As I settle into Hawaiian life, I find myself wanting to learn more about the history and culture of the islands. When I was preparing for the move I turned to several guidebooks to research where to live and what to expect but didn’t have the time to explore the rich history of Hawai’i. So here are a few books that are primers for living the aloha way.
Moving to Hawaii: A Step-By-Stp Guide by Michele Meyer was my go to guide for all questions moving related. Michele has a well-orgaized website and clearly written book that addresses many aspects of daily life in Hawaii such as cost of living, finding a home, enrolling in school, and questions you should ask yourself before you make the move. The link below takes you to the author’s website where you can start answering these questions yourself.
Now, moving on to the more classic, traditional Hawaiian books.
James Michener’s Hawaii is a book that I’ve been aware of my whole life since it sat on my family’s bookshelf but I never gave it any consideration until I moved here.
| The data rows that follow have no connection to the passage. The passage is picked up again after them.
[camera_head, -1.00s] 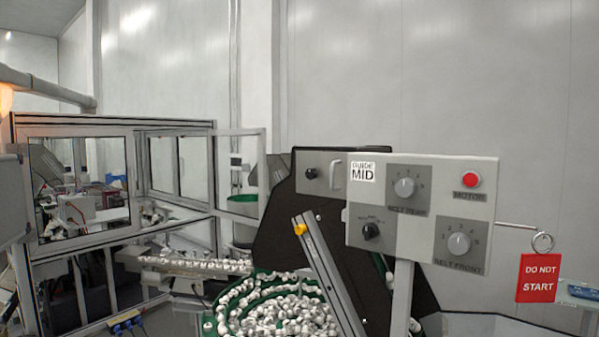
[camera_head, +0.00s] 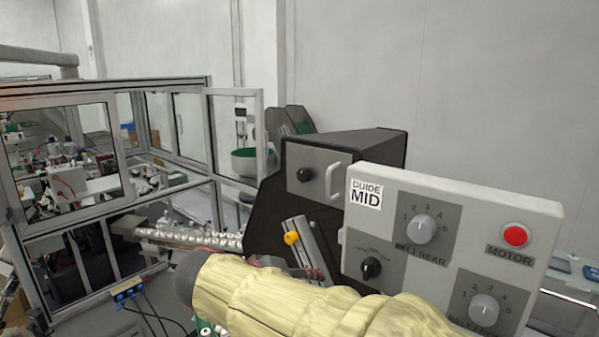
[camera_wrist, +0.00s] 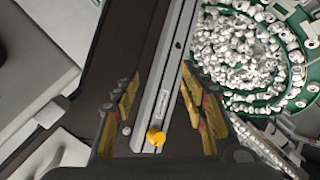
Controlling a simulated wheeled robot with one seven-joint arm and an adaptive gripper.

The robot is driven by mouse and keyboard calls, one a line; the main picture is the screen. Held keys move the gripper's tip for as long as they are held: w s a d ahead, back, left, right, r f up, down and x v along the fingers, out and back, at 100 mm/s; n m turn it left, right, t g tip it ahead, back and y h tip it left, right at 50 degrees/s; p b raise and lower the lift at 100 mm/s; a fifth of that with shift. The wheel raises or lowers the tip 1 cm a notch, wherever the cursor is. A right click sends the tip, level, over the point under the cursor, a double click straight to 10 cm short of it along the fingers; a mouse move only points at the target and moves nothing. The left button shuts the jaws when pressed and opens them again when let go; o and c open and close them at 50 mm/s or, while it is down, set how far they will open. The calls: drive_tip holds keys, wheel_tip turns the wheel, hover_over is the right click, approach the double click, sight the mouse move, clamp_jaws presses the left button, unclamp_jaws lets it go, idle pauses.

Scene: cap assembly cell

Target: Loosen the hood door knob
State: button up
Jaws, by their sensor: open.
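The hood door knob looks to be the black round knob (camera_head: 305,174) on the grey door (camera_head: 320,158) of the dark hood, left of a light pull handle (camera_head: 335,182). I cannot make out this knob in the wrist view. In the wrist view my gripper (camera_wrist: 158,82) is open, with fingers on either side of a metal rail (camera_wrist: 166,60) that carries a yellow knob (camera_wrist: 155,137). Nothing is held. I cannot tell whether the fingers touch the rail.
The control panel (camera_head: 385,195) with dials and a red motor button (camera_head: 515,235) stands right of the hood. The same yellow knob (camera_head: 291,238) shows below the hood door. A green bowl of white caps (camera_wrist: 240,50) lies right in the wrist view. A framed enclosure (camera_head: 110,85) stands left.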

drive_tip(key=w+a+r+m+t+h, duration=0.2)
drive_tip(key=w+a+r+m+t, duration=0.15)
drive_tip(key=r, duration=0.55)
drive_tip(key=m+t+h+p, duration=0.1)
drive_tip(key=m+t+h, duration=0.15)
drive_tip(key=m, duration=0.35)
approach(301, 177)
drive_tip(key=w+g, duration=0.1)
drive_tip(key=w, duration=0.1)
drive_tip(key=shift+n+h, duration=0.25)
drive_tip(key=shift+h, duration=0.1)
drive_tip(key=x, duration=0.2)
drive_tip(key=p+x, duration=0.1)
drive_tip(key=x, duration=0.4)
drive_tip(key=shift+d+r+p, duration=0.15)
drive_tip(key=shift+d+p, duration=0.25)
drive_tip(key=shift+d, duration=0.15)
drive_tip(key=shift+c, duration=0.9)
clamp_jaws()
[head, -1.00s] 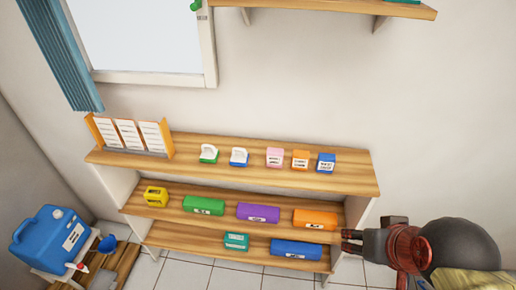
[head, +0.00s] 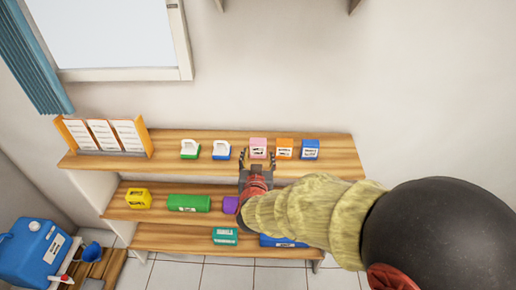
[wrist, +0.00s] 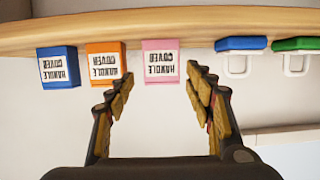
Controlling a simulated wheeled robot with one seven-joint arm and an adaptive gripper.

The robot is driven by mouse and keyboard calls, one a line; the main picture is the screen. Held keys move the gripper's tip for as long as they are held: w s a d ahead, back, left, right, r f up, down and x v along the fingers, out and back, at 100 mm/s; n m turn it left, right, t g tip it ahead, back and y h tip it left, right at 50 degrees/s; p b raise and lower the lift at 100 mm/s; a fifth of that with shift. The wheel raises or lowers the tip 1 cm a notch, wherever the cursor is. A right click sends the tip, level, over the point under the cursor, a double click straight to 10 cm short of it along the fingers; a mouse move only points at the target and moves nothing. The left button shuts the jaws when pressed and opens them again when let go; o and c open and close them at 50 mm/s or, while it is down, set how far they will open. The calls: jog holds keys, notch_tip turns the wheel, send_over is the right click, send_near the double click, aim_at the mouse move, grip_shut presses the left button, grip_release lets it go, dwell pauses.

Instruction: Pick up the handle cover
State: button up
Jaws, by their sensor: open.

It’s length is intimidating and I admit that I’m just getting started with reading it.
This book of historical fiction takes you through the geology, evolution and cultural development of the islands. This book was first published in 1959 and there is some cultural insensitivity within the story that may not be for everyone. Just because it’s dated doesn’t mean it’s not a good read. I’ll let you know once I’ve finished it.
Until then, here’s some quick quotes of reviews posted on Amazon.
“Wonderful . . . [a] mammoth epic of the islands.”—The Baltimore Sun
“One novel you must not miss! A tremendous work from every point of view—thrilling, exciting, lusty, vivid, stupendous.”—Chicago Tribune
“From Michener’s devotion to the islands, he has written a monumental chronicle of Hawaii, an extraordinary and fascinating novel.”—Saturday Review
“Memorable . . . a superb biography of a people.”—Houston Chronicle
Here’s Jame’s Michener’s Hawaii.
The other book I’m currently reading is Eddiie Would Go: The Story of Eddie Aikau, Hawaiian Hero and Pioneer of Big Wave Surfing by Stuart Holmes Coleman. This is a much easier book to read than Hawaii. It transforms a tragic, true story of a surfer who lost his life to the ocean into a tale of a Hawaiian waterman’s strength, courage and goodwill that has inspired surfers for decades. I’m much more likely to finish this story.
I’ve been looking for books on the flora and fauna of the islands but have yet to find any that I really like. I’ll keep searching.